» **THE TASK**: Wherever the word "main" appears in a line, copy that line.

» **RECORDED INFORMATION**:
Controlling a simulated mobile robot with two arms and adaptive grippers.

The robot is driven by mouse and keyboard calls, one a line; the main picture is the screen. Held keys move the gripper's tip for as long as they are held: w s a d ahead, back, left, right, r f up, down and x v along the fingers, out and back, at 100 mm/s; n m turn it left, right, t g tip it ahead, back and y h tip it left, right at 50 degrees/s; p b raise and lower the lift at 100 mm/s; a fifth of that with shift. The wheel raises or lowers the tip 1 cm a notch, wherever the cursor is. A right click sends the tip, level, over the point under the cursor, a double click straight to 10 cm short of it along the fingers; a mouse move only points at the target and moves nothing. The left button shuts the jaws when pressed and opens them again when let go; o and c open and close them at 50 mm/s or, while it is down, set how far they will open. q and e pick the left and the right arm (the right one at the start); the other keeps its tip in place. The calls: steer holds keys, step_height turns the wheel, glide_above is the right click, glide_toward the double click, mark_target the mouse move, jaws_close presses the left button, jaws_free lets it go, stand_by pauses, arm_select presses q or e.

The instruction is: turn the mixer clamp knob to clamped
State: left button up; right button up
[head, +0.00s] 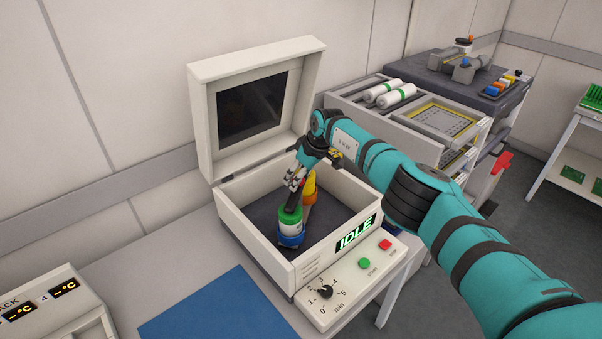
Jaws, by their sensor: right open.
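The mixer is an open white box (262,255) with its lid (200,110) raised. Inside stands a jar (290,227) with a green top, a white band and a blue lower part. A yellow-orange upright piece (309,190) stands just behind it to the right. I cannot tell for sure which part is the clamp knob or how it is turned. The arm and fingers hide part of the box. My left gripper is not in view.
The front panel has an IDLE display (356,234), a green button (364,263), a red button (385,245) and a black timer dial (326,291). A blue mat (210,310) lies in front. A trolley with white rolls (396,96) stands behind right.

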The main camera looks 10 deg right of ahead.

» **RESULT FOR THIS EXERCISE**:
The robot is driven by mouse and keyboard calls, one a line; the main picture is the screen. Held keys move the gripper's tip for as long as they are held: w s a d ahead, back, left, right, r f up, down and x v along the fingers, out and back, at 100 mm/s; n m turn it left, right, t g tip it ahead, back and y h tip it left, right at 50 degrees/s; p b raise and lower the lift at 100 mm/s; a fifth of that with shift. The wheel raises or lowers the tip 1 cm a notch, wherever the cursor is. A right click sends the tip, level, over the point under the cursor, a double click straight to 10 cm short of it along the fingers; a mouse move only points at the target and moves nothing. The left button shuts the jaws when pressed and opens them again when let go; o and c open and close them at 50 mm/s or, while it is down, set how far they will open. q and e pick the left and the right arm (the right one at the start); the other keeps its tip in place. The calls: steer holds keys, step_height turns the wheel, glide_above is the right click, glide_toward the double click, mark_target the mouse move, jaws_close presses the left button, jaws_free lets it go, stand_by pauses, arm_select presses q or e.
The main camera looks 10 deg right of ahead.

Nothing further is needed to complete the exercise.